The term "indebtedness" as used herein, shall mean the direct liability of the maker or acceptor of paper discounted
with or sold to such bank and liability of the indorser, drawer or guarantor who obtains a loan from or discounts paper
with or sells paper under his guaranty to such bank; and shall include in the case of liabilities of a partnership or
association the liabilities of the several members thereof; and shall include in the case of liabilities of a corporation, all
liabilities of all the subsidiaries thereof in which such corporation owns or controls a majority interest: Provided, That
even if the parent corporation, partnership or association has no liability to the bank, the Monetary Board may
prescribe the combination of liabilities of subsidiary corporations or members of the partnership or association under
certain circumstances, including but need not be limited to any of the following situations: (a) the parent corporation,
partnership or association guarantees the repayment of liabilities; (b) the liabilities were incurred for the
accommodation of the parent corporation or another subsidiary or of the partnership or association; or (c) the
subsidiaries through separate entities operate merely as departments or divisions of a single entity: Provided, further,
That the discount of bills of exchange drawn in good faith against actually existing values, and the discount of
commercial and business paper actually owned by the person negotiating the same, shall not be considered as money
borrowed for the purpose of this Section: Provided, finally, That certain types of contingent liabilities of borrowers
may be included among the total liabilities as may be determined by the Monetary Board.
Loan accommodations granted by thrift banks to any other bank, as well as deposits maintained by them in any bank
licensed to do business in the Philippines, shall be subject to the loan limit of any single borrower as herein prescribed.
Sec. 12. Investment in Allied Undertakings. — Subject to such guidelines as may be established by the Monetary
Board, thrift banks may invest in equities of allied undertakings as hereinafter enumerated: Provided, That: (a) the
total investments in equities shall not exceed twenty-five percent (25%) of the net worth of the thrift bank; (b) the
equity investment in any single enterprise shall be limited to fifteen percent (15%) of the net worth of the thrift bank;
(c) the equity investment in any single enterprise shall remain a minority holding in that enterprise; and (d) the equity
investment in other banks shall be subject to the same provisions governing similar investments of commercial banks
and shall be deducted from the investing bank's net worth for the purpose of computing of the prescribed ratio as
provided in Section 9 hereof: Provided, further, That equity investments shall not be permitted in non-related
activities.Where the allied activity is a wholly- or majority-owned subsidiary of the thrift bank, the Bangko Sentral
may subject it to examination.
Investment in allied undertaking shall include institutions engaged in the following activities:
(a) Banking and financing;
(b) Warehousing and other post-harvesting activities;
(c) Fertilizer and agricultural chemical and pesticides distribution;
(d) Farm equipment distribution;
(e) Trucking and transportation of agricultural products;
(f) Marketing of agricultural products;
(g) Leasing; and
(h) Other undertakings as may be determined by the Monetary Board.

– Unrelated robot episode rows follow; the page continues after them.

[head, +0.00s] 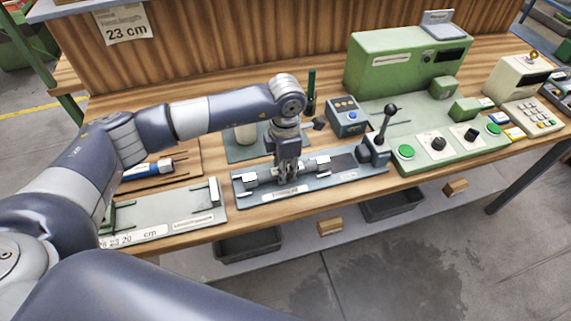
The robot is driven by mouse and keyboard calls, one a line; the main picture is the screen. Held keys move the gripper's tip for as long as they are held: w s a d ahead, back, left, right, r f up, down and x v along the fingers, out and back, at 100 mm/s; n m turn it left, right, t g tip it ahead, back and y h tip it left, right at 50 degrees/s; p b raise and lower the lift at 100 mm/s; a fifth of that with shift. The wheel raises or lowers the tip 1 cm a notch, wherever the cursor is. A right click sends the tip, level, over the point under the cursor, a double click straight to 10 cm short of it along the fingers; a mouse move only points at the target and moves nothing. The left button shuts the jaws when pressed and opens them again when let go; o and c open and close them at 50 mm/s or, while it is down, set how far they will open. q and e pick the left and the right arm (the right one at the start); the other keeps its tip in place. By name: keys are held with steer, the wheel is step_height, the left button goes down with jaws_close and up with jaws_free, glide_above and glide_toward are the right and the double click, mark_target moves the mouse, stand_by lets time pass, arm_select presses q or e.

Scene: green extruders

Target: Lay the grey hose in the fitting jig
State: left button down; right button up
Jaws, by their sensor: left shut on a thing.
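The fitting jig (350,177) is a long blue-grey plate near the bench's front edge, with a label on its front, white-topped blocks on it and a lever at its right end. My left gripper (288,178) points straight down over the jig's left half. It is shut on the grey hose (267,175), a short grey piece lying lengthwise along the jig between the white-topped blocks. The fingers hide the hose's middle. I cannot tell whether the hose rests fully in the jig or sits slightly above it. My right gripper is not in view.
The lever (386,128) stands up right of the jig. A blue button box (346,116) is behind it. A green machine (405,62) and a control panel with green buttons (440,150) fill the right. A measuring plate (150,228) lies left. Dark bins (248,245) sit below.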

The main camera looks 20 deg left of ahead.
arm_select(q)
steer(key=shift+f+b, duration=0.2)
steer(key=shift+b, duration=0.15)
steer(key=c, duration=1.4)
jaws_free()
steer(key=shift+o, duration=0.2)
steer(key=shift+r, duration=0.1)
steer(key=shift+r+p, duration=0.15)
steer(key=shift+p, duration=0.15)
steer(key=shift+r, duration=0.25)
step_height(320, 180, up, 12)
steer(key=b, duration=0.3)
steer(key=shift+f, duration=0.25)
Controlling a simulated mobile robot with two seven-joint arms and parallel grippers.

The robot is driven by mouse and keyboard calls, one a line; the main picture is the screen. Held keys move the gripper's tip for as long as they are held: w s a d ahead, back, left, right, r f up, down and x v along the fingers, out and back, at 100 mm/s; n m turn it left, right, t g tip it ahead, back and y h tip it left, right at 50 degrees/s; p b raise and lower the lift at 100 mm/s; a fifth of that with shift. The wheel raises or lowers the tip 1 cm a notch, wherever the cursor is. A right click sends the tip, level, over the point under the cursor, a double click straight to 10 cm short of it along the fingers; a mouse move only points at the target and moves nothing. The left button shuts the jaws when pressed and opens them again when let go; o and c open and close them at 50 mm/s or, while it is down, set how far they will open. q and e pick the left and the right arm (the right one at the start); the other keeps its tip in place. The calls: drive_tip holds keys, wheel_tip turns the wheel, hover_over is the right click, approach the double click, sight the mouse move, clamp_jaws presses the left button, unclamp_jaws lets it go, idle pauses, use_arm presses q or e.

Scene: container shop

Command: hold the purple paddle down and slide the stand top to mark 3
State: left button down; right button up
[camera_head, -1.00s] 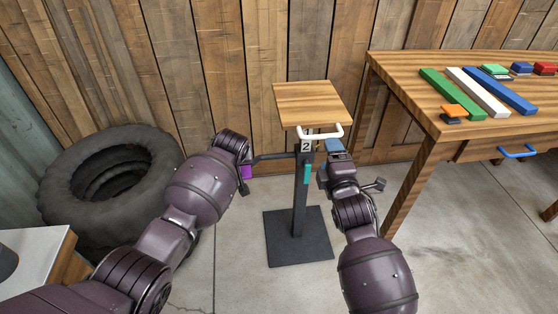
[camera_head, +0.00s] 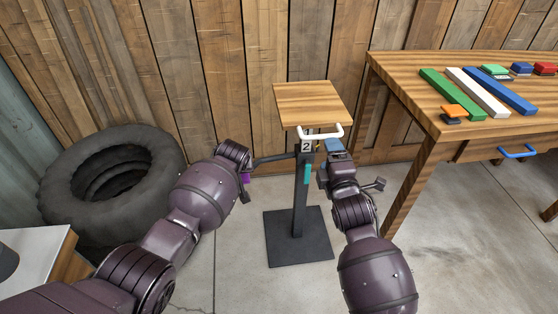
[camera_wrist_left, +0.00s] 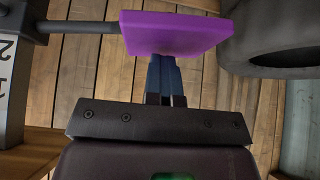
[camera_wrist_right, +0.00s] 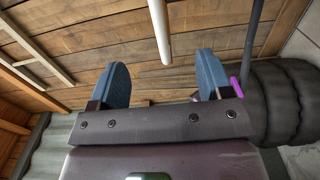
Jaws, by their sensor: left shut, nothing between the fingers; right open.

Universal and commercial banks offer the widest variety of banking services among financial institutions. In
addition to the function of an ordinary commercial bank, universal banks are also “authorized to engage in
underwriting and other functions of investment houses, and to invest in equities of non-allied undertakings.”
Thrift banks, meanwhile, are composed of savings and mortgage banks, private development banks, stock savings
and loan associations, and microfinance thrift banks. They are essentially engaged in accumulating savings of
depositors and investing them, providing short-term working capital and medium- and long-term financing to
businesses engaged in agriculture, services, industry and housing, and diversified financial and allied services, and
to their chosen markets, especially small- and medium- enterprises and individuals.
Finally, rural and cooperative banks are most familiar to thos eliving in rural or provincial areas. Their role is to
“promote and expand the rural economy in an orderly and effective manner” by providing basic financial services.
Many rural and cooperative banks help farmers through the stages of production, from buying seedlings to
marketing of their produce. These banks are also differentiated from each other by ownership; while rural banks
are privately owned and managed, cooperative banks are organized/owned by cooperatives or federation of
cooperatives.
SUMMARY
Thrift banks provide an economical means of accumulating funds in large amounts which in turn are used to
finance consumer lending. Thrift banks invest primarily in residential mortgage and consumer loans.
Small savers which could not usually be accommodated by commercial banks are the primary target
customers of thrift banks.
Thrift banks are classified into savings and mortgage banks, private development banks, and stock savings
and loan associations.
The three types of thrift banks differ mostly in terms of the types of borrowers they serve. Savings and
mortgage banks primarily cater to consumer lending, while private development banks to business lending, and
stock savings and loan associations mostly to consumers.
The number and resources of thrift banks have. continuously grown through the years. This growth enabled
them to serve a wider coverage in terms of areas and types of customers.